_Stated task_: Pick out and copy every line below that has the word "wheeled".

_Dataset extract_:
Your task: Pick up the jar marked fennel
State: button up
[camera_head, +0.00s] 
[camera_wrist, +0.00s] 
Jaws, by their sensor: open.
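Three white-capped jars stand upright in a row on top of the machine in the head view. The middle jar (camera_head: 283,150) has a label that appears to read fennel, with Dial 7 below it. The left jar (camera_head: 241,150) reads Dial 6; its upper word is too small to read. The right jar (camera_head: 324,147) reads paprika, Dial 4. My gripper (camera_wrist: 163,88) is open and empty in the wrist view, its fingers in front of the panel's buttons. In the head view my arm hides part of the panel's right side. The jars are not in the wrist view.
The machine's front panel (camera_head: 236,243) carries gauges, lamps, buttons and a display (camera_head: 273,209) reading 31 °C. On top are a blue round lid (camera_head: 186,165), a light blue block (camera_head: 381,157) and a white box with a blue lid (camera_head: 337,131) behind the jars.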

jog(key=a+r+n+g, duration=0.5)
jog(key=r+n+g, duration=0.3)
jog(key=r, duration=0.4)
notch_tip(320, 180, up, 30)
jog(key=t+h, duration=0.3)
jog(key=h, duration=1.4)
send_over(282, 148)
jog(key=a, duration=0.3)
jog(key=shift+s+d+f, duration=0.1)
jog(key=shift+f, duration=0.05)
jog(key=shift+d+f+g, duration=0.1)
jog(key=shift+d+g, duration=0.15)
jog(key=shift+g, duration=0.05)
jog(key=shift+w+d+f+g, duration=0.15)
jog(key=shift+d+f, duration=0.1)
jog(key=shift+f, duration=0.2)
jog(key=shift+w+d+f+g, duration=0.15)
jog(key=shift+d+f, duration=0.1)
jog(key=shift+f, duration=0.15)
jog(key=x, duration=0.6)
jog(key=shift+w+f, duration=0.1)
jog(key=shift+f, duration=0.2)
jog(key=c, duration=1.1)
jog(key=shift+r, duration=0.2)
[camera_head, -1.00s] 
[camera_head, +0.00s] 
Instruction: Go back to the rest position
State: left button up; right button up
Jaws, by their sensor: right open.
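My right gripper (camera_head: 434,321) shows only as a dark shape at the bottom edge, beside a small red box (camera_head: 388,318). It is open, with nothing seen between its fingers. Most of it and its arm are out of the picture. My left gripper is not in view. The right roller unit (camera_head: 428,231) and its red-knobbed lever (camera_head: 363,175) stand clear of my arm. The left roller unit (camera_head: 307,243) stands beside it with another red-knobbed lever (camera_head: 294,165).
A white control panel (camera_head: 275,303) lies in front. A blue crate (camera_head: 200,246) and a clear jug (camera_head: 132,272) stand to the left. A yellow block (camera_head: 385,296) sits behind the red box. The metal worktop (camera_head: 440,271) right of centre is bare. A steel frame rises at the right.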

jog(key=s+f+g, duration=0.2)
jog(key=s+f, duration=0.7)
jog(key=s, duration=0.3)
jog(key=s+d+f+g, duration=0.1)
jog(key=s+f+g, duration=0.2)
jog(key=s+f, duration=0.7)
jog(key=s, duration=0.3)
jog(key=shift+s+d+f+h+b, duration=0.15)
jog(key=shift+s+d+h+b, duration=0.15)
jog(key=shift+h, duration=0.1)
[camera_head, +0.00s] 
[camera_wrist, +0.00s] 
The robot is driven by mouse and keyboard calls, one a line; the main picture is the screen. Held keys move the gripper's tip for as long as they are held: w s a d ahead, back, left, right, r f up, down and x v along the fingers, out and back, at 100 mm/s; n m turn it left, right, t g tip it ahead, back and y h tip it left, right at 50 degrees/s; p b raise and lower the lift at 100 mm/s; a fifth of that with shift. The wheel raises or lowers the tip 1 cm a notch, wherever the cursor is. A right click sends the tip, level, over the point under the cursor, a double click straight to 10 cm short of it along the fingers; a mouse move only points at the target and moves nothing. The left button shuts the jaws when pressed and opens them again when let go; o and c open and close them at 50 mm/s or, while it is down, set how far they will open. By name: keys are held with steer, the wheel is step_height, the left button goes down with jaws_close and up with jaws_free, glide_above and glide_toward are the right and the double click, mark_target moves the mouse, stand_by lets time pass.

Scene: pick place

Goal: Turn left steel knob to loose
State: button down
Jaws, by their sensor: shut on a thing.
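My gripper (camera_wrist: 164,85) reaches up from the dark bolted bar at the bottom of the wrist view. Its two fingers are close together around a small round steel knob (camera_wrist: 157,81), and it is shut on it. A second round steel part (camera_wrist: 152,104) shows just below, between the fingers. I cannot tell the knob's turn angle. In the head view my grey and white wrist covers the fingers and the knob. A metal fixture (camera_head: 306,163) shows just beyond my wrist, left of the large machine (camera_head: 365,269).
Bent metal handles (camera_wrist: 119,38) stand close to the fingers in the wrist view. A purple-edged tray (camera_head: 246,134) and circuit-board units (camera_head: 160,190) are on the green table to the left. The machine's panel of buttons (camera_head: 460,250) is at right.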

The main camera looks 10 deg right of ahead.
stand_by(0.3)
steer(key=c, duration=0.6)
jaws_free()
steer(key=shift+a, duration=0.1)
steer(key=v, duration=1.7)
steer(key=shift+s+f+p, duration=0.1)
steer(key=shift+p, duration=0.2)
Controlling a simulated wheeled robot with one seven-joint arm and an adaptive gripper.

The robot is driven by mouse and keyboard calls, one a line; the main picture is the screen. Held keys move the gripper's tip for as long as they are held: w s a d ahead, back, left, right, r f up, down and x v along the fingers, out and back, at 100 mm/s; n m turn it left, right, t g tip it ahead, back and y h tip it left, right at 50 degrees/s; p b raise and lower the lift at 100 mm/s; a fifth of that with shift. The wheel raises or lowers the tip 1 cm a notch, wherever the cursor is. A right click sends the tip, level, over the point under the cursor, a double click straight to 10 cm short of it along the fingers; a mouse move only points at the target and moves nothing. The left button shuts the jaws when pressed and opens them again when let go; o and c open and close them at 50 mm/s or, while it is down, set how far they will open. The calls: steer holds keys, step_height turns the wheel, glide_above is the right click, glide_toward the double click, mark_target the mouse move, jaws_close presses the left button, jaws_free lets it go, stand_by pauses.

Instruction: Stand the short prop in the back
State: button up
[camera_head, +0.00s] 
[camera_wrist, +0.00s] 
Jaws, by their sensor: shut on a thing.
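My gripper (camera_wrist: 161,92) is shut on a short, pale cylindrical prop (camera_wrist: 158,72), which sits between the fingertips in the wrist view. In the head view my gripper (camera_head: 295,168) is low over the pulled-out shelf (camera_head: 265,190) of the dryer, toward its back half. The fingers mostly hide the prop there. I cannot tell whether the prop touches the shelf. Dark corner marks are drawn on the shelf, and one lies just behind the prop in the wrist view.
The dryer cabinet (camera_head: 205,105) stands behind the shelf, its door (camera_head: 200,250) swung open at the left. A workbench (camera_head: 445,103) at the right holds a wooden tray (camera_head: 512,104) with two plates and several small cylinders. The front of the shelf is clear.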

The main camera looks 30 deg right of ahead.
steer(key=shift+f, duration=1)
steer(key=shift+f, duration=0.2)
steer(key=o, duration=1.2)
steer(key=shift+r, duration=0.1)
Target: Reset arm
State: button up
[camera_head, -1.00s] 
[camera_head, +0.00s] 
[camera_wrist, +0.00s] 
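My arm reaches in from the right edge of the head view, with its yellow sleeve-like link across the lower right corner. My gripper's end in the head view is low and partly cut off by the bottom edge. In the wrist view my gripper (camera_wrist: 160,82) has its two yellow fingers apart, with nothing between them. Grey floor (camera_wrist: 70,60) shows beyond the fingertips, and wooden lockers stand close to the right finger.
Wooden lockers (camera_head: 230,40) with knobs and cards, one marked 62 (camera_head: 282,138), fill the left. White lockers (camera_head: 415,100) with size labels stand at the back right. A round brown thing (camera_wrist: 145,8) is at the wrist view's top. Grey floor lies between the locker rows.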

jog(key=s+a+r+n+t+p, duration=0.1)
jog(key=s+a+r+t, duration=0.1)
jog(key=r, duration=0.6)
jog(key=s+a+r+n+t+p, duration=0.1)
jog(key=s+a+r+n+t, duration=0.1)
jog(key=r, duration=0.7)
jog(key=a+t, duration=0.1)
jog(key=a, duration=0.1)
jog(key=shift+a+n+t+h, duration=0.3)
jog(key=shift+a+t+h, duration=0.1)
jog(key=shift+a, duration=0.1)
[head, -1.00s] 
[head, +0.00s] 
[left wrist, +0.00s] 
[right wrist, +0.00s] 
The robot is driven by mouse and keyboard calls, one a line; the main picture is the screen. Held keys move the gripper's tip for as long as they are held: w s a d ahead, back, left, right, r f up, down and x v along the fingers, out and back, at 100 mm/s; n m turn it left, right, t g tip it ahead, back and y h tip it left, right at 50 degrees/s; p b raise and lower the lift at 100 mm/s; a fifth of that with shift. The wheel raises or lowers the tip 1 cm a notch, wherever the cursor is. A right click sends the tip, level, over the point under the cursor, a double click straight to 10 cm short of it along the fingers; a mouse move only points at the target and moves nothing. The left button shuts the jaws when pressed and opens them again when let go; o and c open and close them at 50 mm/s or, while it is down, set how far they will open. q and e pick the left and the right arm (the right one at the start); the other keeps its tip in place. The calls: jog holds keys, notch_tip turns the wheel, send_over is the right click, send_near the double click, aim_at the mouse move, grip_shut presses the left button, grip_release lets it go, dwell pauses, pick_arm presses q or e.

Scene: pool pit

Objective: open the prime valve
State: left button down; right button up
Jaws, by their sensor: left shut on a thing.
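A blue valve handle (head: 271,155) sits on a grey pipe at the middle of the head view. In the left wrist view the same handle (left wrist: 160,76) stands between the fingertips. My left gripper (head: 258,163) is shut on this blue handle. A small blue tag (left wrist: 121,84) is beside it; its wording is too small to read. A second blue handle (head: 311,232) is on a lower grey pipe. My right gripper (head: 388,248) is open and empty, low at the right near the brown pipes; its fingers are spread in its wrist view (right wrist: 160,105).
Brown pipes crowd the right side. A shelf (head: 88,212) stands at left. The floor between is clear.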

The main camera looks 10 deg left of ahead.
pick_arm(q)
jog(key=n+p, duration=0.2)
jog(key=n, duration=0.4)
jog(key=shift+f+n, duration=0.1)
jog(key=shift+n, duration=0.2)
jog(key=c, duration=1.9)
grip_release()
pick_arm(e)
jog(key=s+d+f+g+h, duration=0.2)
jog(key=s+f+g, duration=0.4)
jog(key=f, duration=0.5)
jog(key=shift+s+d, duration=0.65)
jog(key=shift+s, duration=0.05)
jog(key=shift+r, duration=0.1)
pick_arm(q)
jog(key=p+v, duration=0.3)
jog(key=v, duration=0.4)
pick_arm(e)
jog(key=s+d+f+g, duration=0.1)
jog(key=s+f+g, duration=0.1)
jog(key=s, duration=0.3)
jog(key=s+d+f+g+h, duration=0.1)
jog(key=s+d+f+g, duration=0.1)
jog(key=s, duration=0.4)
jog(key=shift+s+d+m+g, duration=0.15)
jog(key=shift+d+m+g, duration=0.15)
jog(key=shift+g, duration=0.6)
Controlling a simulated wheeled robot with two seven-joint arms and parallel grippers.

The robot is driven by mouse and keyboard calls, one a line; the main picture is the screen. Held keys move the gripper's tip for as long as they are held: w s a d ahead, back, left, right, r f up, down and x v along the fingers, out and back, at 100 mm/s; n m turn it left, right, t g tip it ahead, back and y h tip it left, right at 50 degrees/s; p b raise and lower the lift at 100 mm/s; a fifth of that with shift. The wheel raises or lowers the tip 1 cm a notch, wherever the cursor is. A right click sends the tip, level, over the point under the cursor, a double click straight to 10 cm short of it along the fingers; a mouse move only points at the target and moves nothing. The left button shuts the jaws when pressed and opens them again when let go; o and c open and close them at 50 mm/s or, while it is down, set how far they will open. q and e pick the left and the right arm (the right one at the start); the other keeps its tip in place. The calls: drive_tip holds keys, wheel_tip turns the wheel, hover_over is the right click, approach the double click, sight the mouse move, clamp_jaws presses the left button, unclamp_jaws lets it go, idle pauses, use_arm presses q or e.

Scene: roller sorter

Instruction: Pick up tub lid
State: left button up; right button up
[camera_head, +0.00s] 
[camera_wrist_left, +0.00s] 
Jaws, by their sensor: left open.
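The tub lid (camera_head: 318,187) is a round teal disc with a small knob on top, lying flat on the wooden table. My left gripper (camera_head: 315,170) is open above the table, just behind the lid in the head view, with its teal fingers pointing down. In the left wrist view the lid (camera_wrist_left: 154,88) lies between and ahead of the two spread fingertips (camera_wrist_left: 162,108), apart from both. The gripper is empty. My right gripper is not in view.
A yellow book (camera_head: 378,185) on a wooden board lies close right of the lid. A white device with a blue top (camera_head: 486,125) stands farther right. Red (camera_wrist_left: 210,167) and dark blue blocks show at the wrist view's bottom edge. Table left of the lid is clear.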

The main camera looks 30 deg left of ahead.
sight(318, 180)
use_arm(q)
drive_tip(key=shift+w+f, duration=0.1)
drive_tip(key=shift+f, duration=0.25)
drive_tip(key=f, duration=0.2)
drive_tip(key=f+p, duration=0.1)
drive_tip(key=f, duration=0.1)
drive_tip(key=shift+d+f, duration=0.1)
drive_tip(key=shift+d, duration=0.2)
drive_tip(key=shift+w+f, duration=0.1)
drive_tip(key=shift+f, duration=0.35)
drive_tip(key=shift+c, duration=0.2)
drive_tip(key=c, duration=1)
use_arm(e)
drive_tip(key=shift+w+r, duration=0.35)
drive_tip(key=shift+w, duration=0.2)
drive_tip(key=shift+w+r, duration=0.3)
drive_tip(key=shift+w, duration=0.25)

_Expected answer_:
Controlling a simulated wheeled robot with one seven-joint arm and an adaptive gripper.
Controlling a simulated wheeled robot with two seven-joint arms and parallel grippers.

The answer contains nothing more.